2012 may not be the year the world ends, but it may feel like it’s ending for some. Looking ahead and considering the year to come, here I try and organize some of my thoughts on what kind of year I’m expecting. With the swap out of the calendar later tonight, I always find it a good time to reflect on the year past and consider the year to come.
As I look to the year ahead, there’s no doubt it’ll hold steady for me as my schedule is already looking good. It’ll mostly be a year where a lot personal projects and goals really come together and start to get wrapped up. That’s always exciting to turn new pages and chapters, and in some cases literally; but the tough part is staying focused and not getting carried away thinking about what comes after that.
Actually, as I alluded to in my opening, 2012 gives me the sense it’ll be a tough year for some, requiring focus and discipline from all. This new year seems like it will be a bit of a déjà vu of 2009. The global economy is pretty shaky, with many countries over leveraged with debt. Trends of governments scaling back spending will continue out of necessity. This will likely lead to plenty of political unrest throughout the EU, as they’ll be the hardest hit with drastic action in the coming months.
In the United States, political unrest isn’t as likely, at least not to the same degree as in the EU. Mostly because 2012 is an election year, providing an outlet for a catharsis, as US Americans watch the debates and get caught up in the election campaigns.
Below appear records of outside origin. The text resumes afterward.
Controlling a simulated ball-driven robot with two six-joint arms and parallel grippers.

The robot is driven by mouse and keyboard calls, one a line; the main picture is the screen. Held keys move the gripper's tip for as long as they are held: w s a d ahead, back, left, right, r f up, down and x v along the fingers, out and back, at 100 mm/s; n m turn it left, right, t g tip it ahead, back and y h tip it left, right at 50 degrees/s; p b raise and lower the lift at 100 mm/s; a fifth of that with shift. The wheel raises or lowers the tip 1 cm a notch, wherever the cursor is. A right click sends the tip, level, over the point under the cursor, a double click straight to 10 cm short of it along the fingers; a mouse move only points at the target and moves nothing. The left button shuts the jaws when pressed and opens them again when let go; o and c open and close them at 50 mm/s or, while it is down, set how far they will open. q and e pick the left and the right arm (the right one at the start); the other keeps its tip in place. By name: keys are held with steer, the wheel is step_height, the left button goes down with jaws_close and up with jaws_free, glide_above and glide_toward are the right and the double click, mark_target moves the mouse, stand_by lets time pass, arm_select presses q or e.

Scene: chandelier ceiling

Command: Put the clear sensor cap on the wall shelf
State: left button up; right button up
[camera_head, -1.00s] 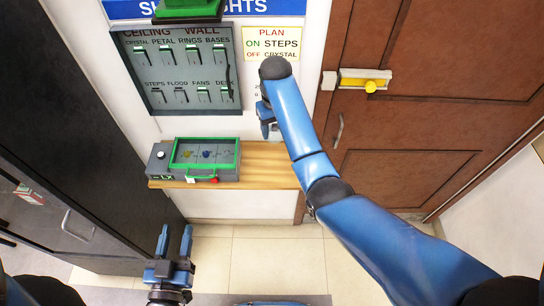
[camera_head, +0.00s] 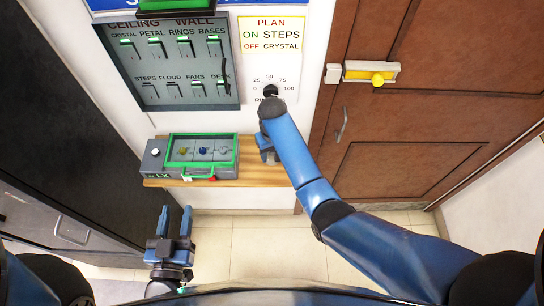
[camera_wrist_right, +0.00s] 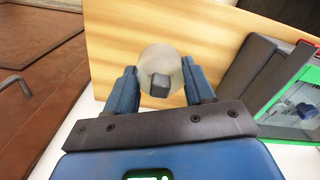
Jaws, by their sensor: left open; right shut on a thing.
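The clear sensor cap (camera_wrist_right: 158,55) is a round, translucent piece with a small dark block on its near side. My right gripper (camera_wrist_right: 158,68) is shut on it, one blue finger at each side. In the head view my right gripper (camera_head: 268,153) is in front of the right part of the wall shelf (camera_head: 242,174), a light wooden plank. The wrist view shows the plank (camera_wrist_right: 225,40) behind the cap; whether they touch I cannot tell. In the head view the cap is not clearly visible. My left gripper (camera_head: 175,220) is open and empty, low in front of the shelf.
A grey box with a green-framed lid (camera_head: 200,150) fills the shelf's left part. Above are a switch panel (camera_head: 175,65) and a dial (camera_head: 271,90), partly covered by my arm. A brown door (camera_head: 440,120) stands right, a dark cabinet (camera_head: 70,110) left.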

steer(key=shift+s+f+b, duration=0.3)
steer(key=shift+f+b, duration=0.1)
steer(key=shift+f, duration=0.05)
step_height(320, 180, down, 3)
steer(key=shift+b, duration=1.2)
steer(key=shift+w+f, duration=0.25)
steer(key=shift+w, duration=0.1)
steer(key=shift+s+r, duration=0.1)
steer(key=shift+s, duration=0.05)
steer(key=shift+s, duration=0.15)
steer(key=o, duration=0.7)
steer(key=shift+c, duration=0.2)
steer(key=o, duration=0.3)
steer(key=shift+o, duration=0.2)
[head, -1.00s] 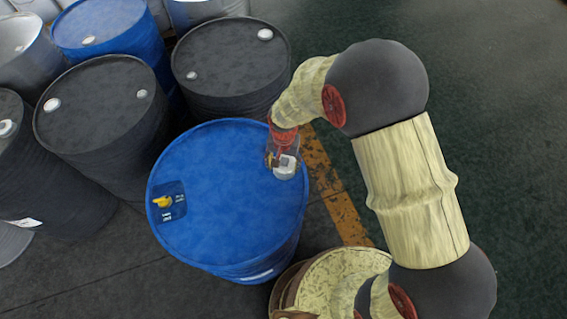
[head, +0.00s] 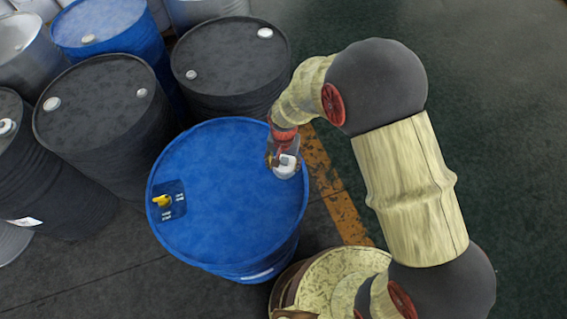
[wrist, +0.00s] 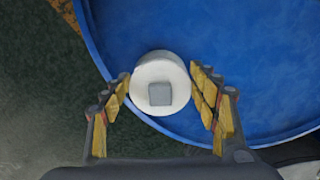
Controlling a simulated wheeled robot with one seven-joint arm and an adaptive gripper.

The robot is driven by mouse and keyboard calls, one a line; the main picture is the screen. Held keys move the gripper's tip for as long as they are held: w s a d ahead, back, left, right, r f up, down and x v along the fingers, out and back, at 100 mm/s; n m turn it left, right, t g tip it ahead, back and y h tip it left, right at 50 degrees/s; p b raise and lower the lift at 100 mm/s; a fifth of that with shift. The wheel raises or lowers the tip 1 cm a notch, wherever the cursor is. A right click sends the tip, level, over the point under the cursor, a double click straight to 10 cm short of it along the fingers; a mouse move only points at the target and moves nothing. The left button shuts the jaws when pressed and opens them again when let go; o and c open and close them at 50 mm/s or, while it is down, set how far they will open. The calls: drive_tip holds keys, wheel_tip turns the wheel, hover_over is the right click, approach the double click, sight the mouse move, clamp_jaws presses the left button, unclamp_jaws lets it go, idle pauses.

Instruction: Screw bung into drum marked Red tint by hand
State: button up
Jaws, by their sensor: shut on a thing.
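A blue drum (head: 220,215) stands upright in the middle of the head view. A dark label patch with a yellow mark lies on its lid; its writing is too small to read. A round white bung (wrist: 149,72) with a grey square centre sits near the lid's rim in the wrist view. It also shows as a pale piece at my gripper in the head view. My gripper (wrist: 161,88) has its yellow-padded fingers on both sides of the bung, shut on it, at the lid's right edge. The opening beneath the bung is hidden, so I cannot tell how deep it sits.
Dark drums (head: 230,60) with white caps stand close behind and left of the blue drum. Another blue drum (head: 105,25) stands at the back left. A worn yellow floor line (head: 335,190) runs at the right. The dark green floor beyond is clear.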

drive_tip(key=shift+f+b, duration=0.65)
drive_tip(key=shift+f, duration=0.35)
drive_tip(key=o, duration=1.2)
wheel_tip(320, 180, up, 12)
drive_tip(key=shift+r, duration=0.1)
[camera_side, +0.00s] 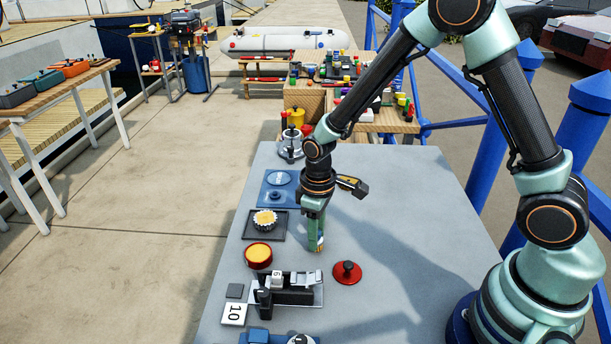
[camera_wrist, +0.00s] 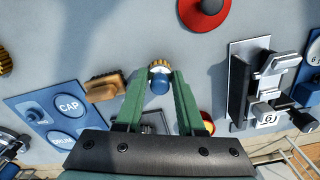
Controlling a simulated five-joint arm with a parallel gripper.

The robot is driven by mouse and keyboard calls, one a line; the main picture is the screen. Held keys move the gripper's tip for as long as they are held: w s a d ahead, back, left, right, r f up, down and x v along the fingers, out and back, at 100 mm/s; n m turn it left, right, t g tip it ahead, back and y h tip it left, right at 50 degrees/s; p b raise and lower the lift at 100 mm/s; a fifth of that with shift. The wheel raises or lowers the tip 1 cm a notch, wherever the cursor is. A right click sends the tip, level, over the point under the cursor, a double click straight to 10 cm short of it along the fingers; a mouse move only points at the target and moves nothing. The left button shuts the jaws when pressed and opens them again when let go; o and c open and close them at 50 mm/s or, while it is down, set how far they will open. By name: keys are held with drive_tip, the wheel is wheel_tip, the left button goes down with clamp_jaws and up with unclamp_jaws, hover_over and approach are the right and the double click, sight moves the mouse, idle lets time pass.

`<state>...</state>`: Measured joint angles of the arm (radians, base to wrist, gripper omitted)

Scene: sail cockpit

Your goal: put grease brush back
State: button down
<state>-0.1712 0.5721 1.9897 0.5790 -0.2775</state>
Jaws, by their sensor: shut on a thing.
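My gripper (camera_side: 317,243) points down over the grey table, with its green fingers shut on a small upright thing that I take for the grease brush. In the wrist view the brush (camera_wrist: 160,82) shows between the fingertips (camera_wrist: 160,92) as a blue rounded end with a pale band and a golden ridged rim. In the side view its lower end shows just below the fingers, close to the table top; whether it touches cannot be told. The fingers hide most of it. A blue mat (camera_wrist: 35,103) with a white CAP label lies to the left in the wrist view.
A tan blocky thing (camera_wrist: 104,87) lies beside the blue mat. A dark tray with a yellow gear (camera_side: 265,219), a red-yellow round pot (camera_side: 258,254), a red knobbed disc (camera_side: 347,272) and a black-silver fixture (camera_side: 290,289) surround my gripper. The table's right part is clear.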

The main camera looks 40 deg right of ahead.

The dangers here are continued polarized partisanship, lacking any healthy debate or progress for the long-term good of the American people, and instead continuing the tendency of stalemates and partisan political games. At least they don’t need to raise the debt ceiling until 2013, after the election and into a new term. Little drastic change in the US can be expected until then.
Low investor confidence and jittery speculation gives every indication that it’ll be another roller coaster ride for equities. Resources like gold should do well as is the trend to reallocate funds into these safer investments during turbulent times. Oil is expected to stay flat, with prices projected to be around $80-$90 per barrel. (Though, we all know how good they are at predicting the price of oil).
Locally for me and my market, Canada should hold steady, probably without much growth overall. The weaker price of oil will have a negative effect on the value of our dollar; combined with the government’s efforts to curb inflation in 2012 and their spending cuts to get the deficit under control will boast our exports and make Canada attractive for investment.
The downside for a services business is that governments across the board are cutting spending to get their deficits under control. Both the federal and provincial governments have already announced spending cuts, and more are expected. This slow down in government spending will match a slow down in corporate spending as they too brace for a tough year and feel the pressure to show earnings. If oil prices stay below $90 like they’re predicting, that traditionally comes with a slow down in spending in the energy industry too.
Indeed, 2012 doesn’t look to be a year of expansion and wild investment. Much like 2009, it appears to be a year to hold steady and focus on core business strengths. In my market, the major customers might not be looking to shed spending, but they’re also probably not looking for a lot of new things to invest in either (or soon won’t be).
My strategy is to focus more on the mid-market this year; to diversify with smaller, overlapping projects. This is a year to stick to my core and not burn cycles with any low-probability business development activities. But mostly, this is a year to invest in bringing some of my personal projects and goals across the finish line, positioning me well for 2013.